Es fácilmente comprensible la relación entre la vid y los sarmientos: Jesús es la vid y nosotros los sarmientos: unidos a la cepa, fluyendo su savia por los sarmientos, el Padre los poda con tanta dedicación y, sobre todo, con cariño («el Señor es bueno con todos, es cariñoso con todas sus criaturas»: Sal 145,9), y nacen hermosas uvas; si no corre esa savia, los sarmientos se secan y el mismo Padre los arranca, así, sin más. ¿Qué es lo que ocurre con estos últimos sarmientos? Pues que no quieren saber nada de la cepa, quisieran ser ellos la cepa, es decir, ser como dios —es la misma tentación original susurrada por la antigua Serpiente: «seréis como Dios» (Gén 3,5)—; querrían dar uvas esplendorosas por sí solos; son ellos quienes avanzan hacia su propia sequedad y caminan hacia el fuego. ¿Qué fuego? ¿Es una alusión velada del fuego inacabable del infierno? En todo caso, qué terrible es vivir separados de la vid: por mucho que uno corra, que haga cantidad de cosas, no deja de ser una alienación, porque corre fuera del Camino (San Agustín), que es la Vida, que es Cristo Jesús. En cambio «vosotros —dice a sus discípulos— ya estáis limpios por la palabra que os he hablado». ¿Qué palabra? Él mismo, que es la Palabra eterna, «el Logos que existía en el principio» (Jn 1,1), porque «quien guarda mi palabra no verá la muerte para siempre» (Jn 8,51), que es como decir que «quien me permita morar en su corazón, resucitará». ¿Guardas tú esta Palabra en tu corazón?
«Sin mí no podéis hacer nada», sigue diciendo Jesucristo.
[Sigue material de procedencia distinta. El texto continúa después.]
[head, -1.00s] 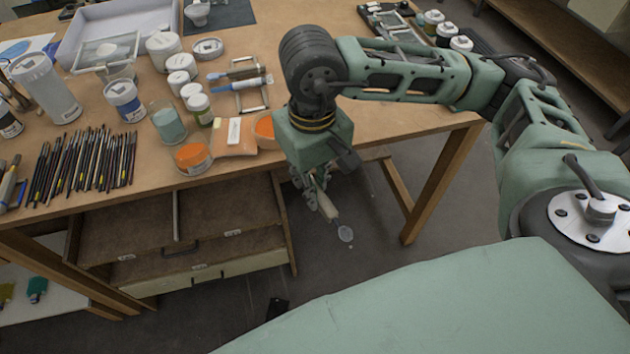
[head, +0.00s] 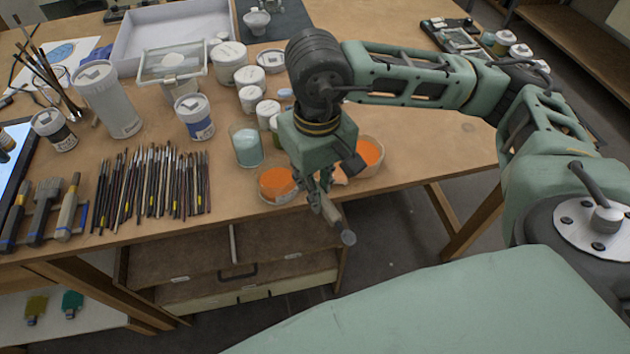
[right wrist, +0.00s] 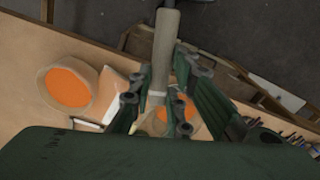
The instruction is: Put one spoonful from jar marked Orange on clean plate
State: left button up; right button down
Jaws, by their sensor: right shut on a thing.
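My right gripper (head: 322,192) is shut on the handle of a spoon (head: 331,213). The spoon's rounded end (head: 348,238) points down toward me, past the table's front edge. In the right wrist view the pale handle (right wrist: 164,52) runs up from between the fingers (right wrist: 160,103). An open jar of orange (head: 276,186) stands near the front edge, just left of the gripper. A wider vessel of orange (head: 370,152) stands to its right; it also shows in the right wrist view (right wrist: 68,88). Labels are not readable. I cannot identify a clean plate. My left gripper is out of view.
Many brushes (head: 150,182) lie along the front edge at left. A glass of pale green (head: 247,147), white-lidded jars (head: 228,62) and a blue-labelled jar (head: 194,117) stand behind. A grey tray (head: 160,35) is at the back. The table (head: 430,140) is clear at right.

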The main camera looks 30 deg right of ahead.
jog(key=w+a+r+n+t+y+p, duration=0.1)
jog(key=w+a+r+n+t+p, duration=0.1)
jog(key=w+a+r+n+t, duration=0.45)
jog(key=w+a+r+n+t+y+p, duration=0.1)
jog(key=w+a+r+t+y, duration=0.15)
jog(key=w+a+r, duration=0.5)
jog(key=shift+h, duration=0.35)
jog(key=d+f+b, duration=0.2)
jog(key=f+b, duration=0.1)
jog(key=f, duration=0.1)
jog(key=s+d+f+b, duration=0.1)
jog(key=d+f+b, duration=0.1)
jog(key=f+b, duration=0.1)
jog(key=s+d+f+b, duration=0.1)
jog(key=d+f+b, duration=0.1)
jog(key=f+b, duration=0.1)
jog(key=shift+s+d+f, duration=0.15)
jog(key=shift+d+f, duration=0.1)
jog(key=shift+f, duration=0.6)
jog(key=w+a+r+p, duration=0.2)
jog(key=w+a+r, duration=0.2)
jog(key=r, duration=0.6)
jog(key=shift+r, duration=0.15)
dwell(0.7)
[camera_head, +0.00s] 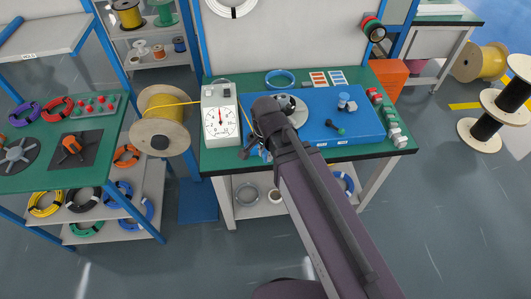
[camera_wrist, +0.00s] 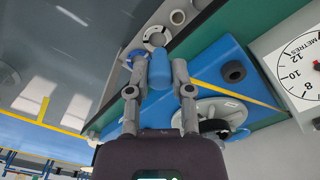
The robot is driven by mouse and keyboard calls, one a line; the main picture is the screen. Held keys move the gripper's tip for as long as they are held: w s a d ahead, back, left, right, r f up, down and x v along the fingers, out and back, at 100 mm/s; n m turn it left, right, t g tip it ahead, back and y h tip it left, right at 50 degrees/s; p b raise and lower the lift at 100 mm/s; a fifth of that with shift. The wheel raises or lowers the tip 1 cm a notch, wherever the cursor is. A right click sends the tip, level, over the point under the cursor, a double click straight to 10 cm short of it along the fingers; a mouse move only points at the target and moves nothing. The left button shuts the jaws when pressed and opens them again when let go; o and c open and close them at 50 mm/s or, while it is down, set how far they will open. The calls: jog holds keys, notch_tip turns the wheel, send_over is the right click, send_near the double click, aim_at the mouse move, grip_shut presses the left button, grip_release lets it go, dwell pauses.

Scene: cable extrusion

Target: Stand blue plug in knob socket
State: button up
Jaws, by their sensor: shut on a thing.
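My gripper (camera_wrist: 158,75) is shut on the blue plug (camera_wrist: 160,69), a short blue cylinder held between its two grey fingers. In the head view my gripper (camera_head: 262,152) is at the front left of the bench, partly hidden by my own arm. A dark round knob (camera_wrist: 232,71) with a hollow middle lies on the blue panel (camera_wrist: 207,60), to the right of the plug in the wrist view. I cannot tell for sure whether it is the knob socket. The plug appears apart from it, over the panel's edge.
A white dial meter (camera_head: 220,122) stands left of the panel, with a yellow cable (camera_wrist: 235,93) running from it. A pale reel (camera_wrist: 207,112) is close to my right finger. Small blue and green parts (camera_head: 343,103) and several rollers (camera_head: 385,118) are on the right.

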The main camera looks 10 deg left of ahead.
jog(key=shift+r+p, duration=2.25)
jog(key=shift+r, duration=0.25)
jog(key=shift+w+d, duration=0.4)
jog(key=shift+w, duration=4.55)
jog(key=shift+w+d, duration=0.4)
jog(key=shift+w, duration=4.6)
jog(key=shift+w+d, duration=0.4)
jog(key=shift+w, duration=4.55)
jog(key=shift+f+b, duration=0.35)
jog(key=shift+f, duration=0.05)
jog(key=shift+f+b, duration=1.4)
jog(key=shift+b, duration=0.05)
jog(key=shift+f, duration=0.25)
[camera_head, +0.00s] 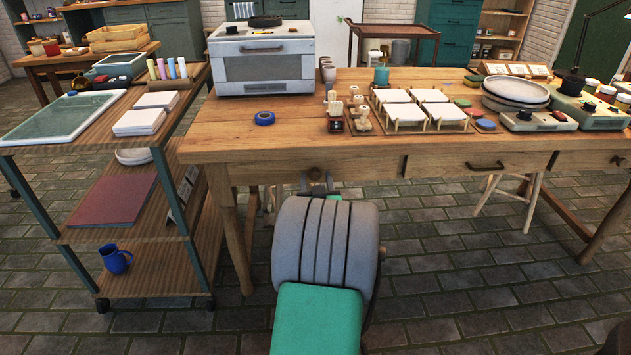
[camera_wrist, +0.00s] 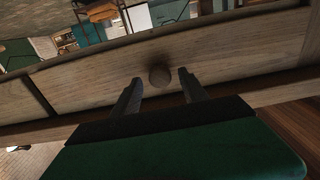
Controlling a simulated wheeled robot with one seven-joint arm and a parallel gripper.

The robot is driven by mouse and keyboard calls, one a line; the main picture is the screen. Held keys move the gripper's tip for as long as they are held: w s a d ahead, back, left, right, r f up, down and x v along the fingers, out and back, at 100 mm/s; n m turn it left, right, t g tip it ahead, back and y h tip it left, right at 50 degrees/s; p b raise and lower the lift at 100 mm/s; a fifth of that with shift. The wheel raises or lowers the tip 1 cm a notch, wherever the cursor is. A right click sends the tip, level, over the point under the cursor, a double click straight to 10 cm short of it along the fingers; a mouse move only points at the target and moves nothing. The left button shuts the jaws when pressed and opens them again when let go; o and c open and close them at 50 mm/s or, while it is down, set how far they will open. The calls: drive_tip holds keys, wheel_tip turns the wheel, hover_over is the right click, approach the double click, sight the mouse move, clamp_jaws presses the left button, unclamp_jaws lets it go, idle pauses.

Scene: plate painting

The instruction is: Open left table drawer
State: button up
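The left table drawer (camera_head: 370,166) is in the front of the wooden table in the head view, its front looking flush with the table. I cannot tell how deep the knob lies between the fingers, and no contact shows. In the head view my arm hides much of the gripper (camera_head: 317,183).
The wooden table (camera_head: 215,140) carries an oven (camera_head: 265,62), blue tape (camera_head: 264,118) and pottery pieces. A right drawer with a dark handle (camera_head: 487,164) sits beside the left one. A shelf cart (camera_head: 85,165) stands at the left. The brick floor in front is open.

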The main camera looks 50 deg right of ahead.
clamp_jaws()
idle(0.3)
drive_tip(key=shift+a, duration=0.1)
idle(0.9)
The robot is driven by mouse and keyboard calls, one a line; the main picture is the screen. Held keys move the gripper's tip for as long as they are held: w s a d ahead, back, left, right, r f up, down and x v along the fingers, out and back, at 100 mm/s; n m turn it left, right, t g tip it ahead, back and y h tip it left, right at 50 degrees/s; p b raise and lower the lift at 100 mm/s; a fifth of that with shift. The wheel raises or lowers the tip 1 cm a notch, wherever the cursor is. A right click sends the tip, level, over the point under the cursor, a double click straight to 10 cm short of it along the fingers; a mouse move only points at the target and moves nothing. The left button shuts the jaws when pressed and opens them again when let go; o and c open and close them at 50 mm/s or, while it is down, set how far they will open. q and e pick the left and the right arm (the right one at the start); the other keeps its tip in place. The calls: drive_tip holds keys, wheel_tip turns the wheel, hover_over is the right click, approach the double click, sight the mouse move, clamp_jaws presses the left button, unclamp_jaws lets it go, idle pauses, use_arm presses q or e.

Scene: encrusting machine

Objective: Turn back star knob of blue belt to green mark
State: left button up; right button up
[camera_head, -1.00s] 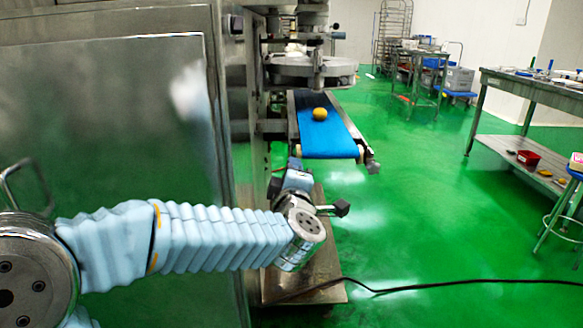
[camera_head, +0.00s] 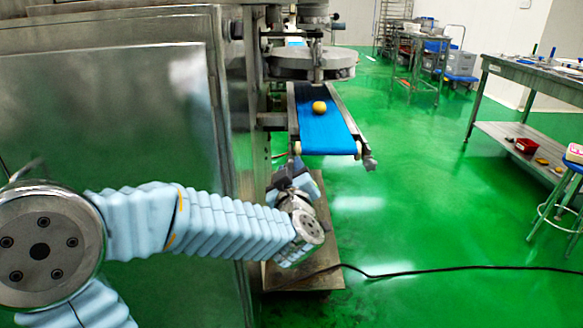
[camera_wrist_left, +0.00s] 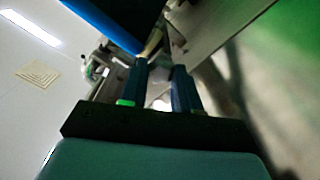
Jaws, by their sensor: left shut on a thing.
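The blue belt (camera_head: 327,135) slopes toward me on its metal frame, with a round yellow-brown piece (camera_head: 319,107) on it. My left gripper (camera_head: 294,170) is at the near left corner of the belt frame, just below the belt's end. In the left wrist view its two dark fingers (camera_wrist_left: 161,72) point up at the machine beside the belt's blue edge (camera_wrist_left: 108,22). The left gripper is shut on something at this corner, where the star knob appears to be. The knob is mostly hidden by the fingers, and I cannot make out the green mark. My right gripper is not in view.
The steel machine cabinet (camera_head: 110,120) stands close along my left arm. A metal base plate (camera_head: 305,281) lies below the gripper, and a black cable (camera_head: 430,270) crosses the floor. A work table (camera_head: 540,80) and stool (camera_head: 565,195) stand at the right.

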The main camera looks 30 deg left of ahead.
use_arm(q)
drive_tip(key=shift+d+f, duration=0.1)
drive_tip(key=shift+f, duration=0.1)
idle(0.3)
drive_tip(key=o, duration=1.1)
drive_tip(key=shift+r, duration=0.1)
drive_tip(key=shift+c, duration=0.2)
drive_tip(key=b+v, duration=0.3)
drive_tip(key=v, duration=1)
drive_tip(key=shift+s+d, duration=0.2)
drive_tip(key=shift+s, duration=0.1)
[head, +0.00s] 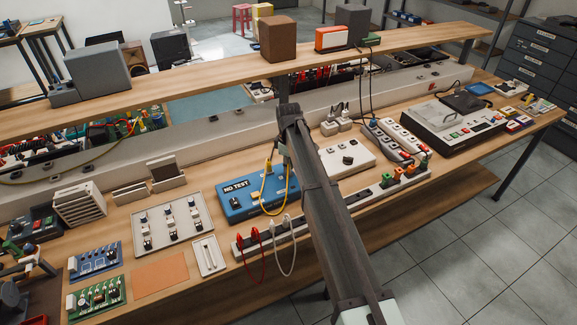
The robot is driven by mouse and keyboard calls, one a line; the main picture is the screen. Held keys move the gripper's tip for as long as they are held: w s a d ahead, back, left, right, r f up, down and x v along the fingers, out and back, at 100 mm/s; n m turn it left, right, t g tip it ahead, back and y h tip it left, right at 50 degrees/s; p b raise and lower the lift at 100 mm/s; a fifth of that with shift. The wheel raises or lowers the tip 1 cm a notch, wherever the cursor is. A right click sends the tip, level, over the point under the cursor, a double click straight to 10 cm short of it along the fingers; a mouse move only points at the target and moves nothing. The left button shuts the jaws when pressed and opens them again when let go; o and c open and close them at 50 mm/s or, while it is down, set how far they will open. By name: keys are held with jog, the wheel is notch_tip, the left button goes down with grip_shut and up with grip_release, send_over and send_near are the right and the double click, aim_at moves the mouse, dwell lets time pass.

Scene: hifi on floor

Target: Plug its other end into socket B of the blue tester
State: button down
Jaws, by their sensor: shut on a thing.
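The blue tester (236,207) lies on the bench left of my arm, with a "NO TEST" display on its top. A yellow cable (263,199) has one end standing at the tester's back right, apparently plugged in. The cable loops down over the tester's front edge and rises to my gripper (286,160). My gripper is shut on the yellow cable's other end, above the tester's right side. The held plug is small and partly hidden by my gripper. The socket letters are too small to read, and I cannot tell whether the plug touches the tester.
A power strip (300,226) with red and white leads runs along the bench front. A white box (346,160) stands right of my arm, and a grey tray (172,224) lies left of the tester. A wooden shelf (205,75) crosses behind.

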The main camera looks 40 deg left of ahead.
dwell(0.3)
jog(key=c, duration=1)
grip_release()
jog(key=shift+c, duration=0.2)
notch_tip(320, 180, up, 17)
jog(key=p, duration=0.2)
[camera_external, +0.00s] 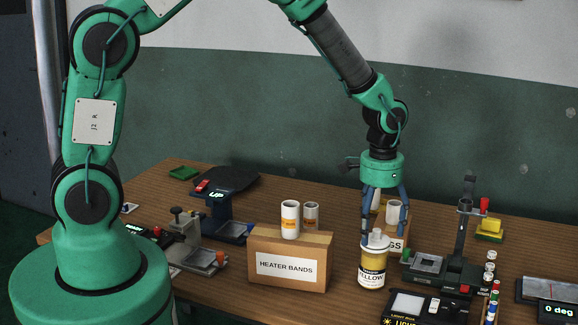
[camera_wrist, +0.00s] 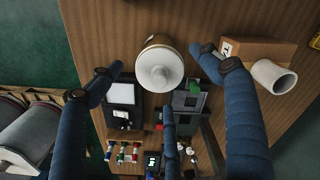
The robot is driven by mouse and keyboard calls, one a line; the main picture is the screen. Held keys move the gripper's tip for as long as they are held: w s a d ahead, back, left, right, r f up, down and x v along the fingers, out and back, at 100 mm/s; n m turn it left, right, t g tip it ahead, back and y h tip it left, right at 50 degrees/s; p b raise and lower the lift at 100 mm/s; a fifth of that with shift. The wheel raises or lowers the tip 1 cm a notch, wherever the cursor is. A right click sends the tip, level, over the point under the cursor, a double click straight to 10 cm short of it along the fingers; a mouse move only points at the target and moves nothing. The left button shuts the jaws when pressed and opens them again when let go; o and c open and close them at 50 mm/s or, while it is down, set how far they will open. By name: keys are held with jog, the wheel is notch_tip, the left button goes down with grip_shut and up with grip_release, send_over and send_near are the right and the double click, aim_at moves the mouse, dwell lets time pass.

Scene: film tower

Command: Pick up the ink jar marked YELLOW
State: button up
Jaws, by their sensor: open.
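The ink jar marked YELLOW (camera_external: 372,268) stands upright on the table, with a white lid, a yellow band and a label reading "LLOW" where it shows. My gripper (camera_external: 384,222) is open and points down just above the jar. One finger comes down beside the lid; whether it touches cannot be told. In the wrist view the jar (camera_wrist: 160,68) shows from above, its white lid between my blue fingers (camera_wrist: 161,78), with nothing gripped.
A HEATER BANDS box (camera_external: 288,262) with white rolls on top stands left of the jar. Another box with rolls (camera_external: 394,243) is close behind it. A light box (camera_external: 410,308) lies in front right, and a black stand (camera_external: 445,268) is to the right.

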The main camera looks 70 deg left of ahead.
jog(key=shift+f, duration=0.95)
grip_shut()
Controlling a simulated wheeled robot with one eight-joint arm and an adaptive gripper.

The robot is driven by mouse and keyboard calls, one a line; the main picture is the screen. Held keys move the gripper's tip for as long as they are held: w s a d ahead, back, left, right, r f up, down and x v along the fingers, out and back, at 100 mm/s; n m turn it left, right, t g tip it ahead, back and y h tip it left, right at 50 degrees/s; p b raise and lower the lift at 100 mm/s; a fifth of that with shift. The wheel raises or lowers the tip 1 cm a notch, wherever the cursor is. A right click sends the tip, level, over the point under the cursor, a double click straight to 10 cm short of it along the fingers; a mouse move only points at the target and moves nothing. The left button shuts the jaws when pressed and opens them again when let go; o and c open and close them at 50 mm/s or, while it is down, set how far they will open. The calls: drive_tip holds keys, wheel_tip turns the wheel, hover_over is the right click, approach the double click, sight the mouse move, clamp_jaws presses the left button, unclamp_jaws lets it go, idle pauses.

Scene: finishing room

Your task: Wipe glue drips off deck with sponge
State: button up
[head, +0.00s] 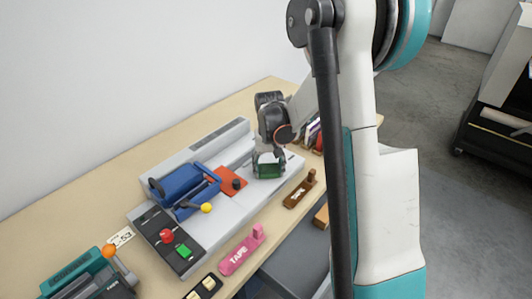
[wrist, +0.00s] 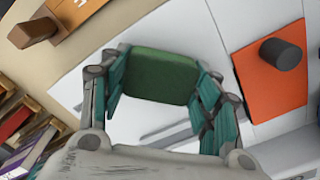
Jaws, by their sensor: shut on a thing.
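My gripper (head: 268,158) is shut on a green sponge (head: 269,171), low over the right part of the pale grey deck (head: 228,213). In the wrist view, the sponge (wrist: 160,77) sits between the two teal-padded fingers of my gripper (wrist: 158,82), with the deck (wrist: 190,38) behind it. I cannot tell if the sponge touches the deck. I cannot make out glue drips on the deck in either view; the sponge and fingers hide part of it.
An orange plate (head: 230,181) with a dark knob lies left of the sponge. A blue clamp unit (head: 185,187) with a yellow-knobbed lever stands farther left. A brown wooden-handled tool (head: 300,192) and a pink tape holder (head: 241,252) lie along the front. Books (wrist: 30,140) stand beyond the deck.

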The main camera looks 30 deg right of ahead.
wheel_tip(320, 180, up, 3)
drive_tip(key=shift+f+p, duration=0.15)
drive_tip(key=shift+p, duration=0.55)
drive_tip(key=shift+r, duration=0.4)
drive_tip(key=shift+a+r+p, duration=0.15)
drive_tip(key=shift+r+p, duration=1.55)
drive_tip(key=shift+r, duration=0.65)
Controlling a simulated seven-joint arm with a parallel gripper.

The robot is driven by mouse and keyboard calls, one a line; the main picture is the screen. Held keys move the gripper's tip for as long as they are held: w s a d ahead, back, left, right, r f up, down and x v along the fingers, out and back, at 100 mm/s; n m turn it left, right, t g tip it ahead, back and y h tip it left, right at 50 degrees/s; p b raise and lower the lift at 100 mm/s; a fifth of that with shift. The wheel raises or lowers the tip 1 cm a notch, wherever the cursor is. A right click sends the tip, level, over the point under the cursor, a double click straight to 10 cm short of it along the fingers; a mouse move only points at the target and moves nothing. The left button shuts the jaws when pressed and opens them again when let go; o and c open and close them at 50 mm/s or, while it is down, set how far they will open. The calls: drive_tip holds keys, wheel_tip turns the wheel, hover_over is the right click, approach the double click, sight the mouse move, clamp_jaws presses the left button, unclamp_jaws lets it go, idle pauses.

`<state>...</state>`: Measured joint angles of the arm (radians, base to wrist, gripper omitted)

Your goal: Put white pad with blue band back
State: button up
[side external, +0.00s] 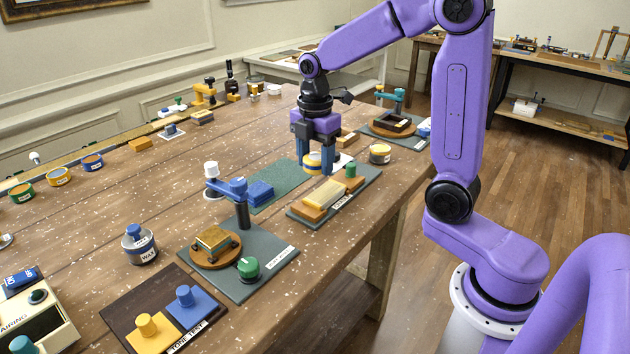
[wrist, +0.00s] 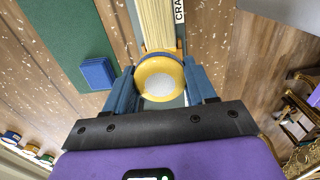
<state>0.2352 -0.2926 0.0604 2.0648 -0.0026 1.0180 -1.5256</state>
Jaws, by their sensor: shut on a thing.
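My gripper (side external: 314,160) points down over the far part of the table, its blue fingers shut on a round yellow-rimmed piece with a whitish top (side external: 313,161). In the wrist view the same piece sits between the two fingers (wrist: 160,82), at the end of a cream ribbed block (wrist: 156,28). I cannot tell whether it touches what lies below. A flat white piece (side external: 343,161) lies just right of the fingers, partly hidden. A white-topped knob on a dark base (side external: 211,170) stands farther left; its band is unclear.
A grey-green board (side external: 366,187) below my gripper carries the cream block and a green knob (side external: 350,170). A green mat (side external: 290,178) with a blue block (side external: 259,192) lies left. A blue-armed post (side external: 241,205) rises nearer the camera.

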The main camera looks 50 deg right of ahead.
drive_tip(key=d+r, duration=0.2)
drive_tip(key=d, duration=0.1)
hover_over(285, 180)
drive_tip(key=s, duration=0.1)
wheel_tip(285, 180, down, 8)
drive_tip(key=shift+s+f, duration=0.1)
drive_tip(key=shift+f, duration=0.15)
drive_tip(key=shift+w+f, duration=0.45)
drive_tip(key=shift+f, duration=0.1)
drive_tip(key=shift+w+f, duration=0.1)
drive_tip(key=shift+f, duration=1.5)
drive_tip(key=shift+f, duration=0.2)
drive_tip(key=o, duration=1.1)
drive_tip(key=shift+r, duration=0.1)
No dice «podéis hacer algo, aunque sea un poquito, sino nada, absolutamente nada». Todo lo que hagamos separados de la vid, es pura banalidad. Tendríamos que ir al himno sobre la caridad en 1 Cor 13,3): puedo ser políglota e inteligente en alto grado, puedo ser sabio y conocer muchas cosas difíciles, podría mover montañas con mi «fe», dar todo mi dinero a los pobres e incluso morir autoinmolándome…, que, si no estoy unido a la vid, de nada sirve. Hay que dejar a Dios, al Labrador, a la Vid y al Espíritu Santo que hagan su obra en nosotros, pues incluso «nadie puede decir “¡Jesús es el Señor!”, sino por el Espíritu Santo (1 Cor 12,3). Es este mismo Espíritu quien «acude en ayuda de nuestra debilidad, pues nosotros no sabemos pedir como conviene; pero el mismo Espíritu intercede por nosotros con gemidos inefables» (Rom 8,26) y nos enseña a clamar «¡Abba, Padre!» Rom 8,15); y «nadie puede venir a mí, si no lo atrae el Padre» (Jn 6,44), repite Jesús, que, junto con el Padre, con quien es uno (ver Jn 10,30), pensando en su muerte atroz en la cruz dice: «Cuando yo sea elevado sobre la tierra, atraeré a todos hacia mí» (Jn 12,32). Solo, pues, aceptando con humildad y alegría pascual esta condición nuestra de cuán frágiles somos —somos tierra y a la tierra volveremos—, el Labrador podrá trabajar esta tierra que somos, y hacer que, con la tierra en que nos convertimos en nuestra muerte, «re-cree» él un hombre nuevo, un nuevo Adán (adamáh) resucitado. Solo así seremos sarmientos que den frutos de vida eterna, de modo que se cumpla la palabra de Jesús: «Con esto recibe gloria mi Padre, con que deis fruto abundante; así seréis discípulos míos» (Jn 15,10). ¿Quieres serlo?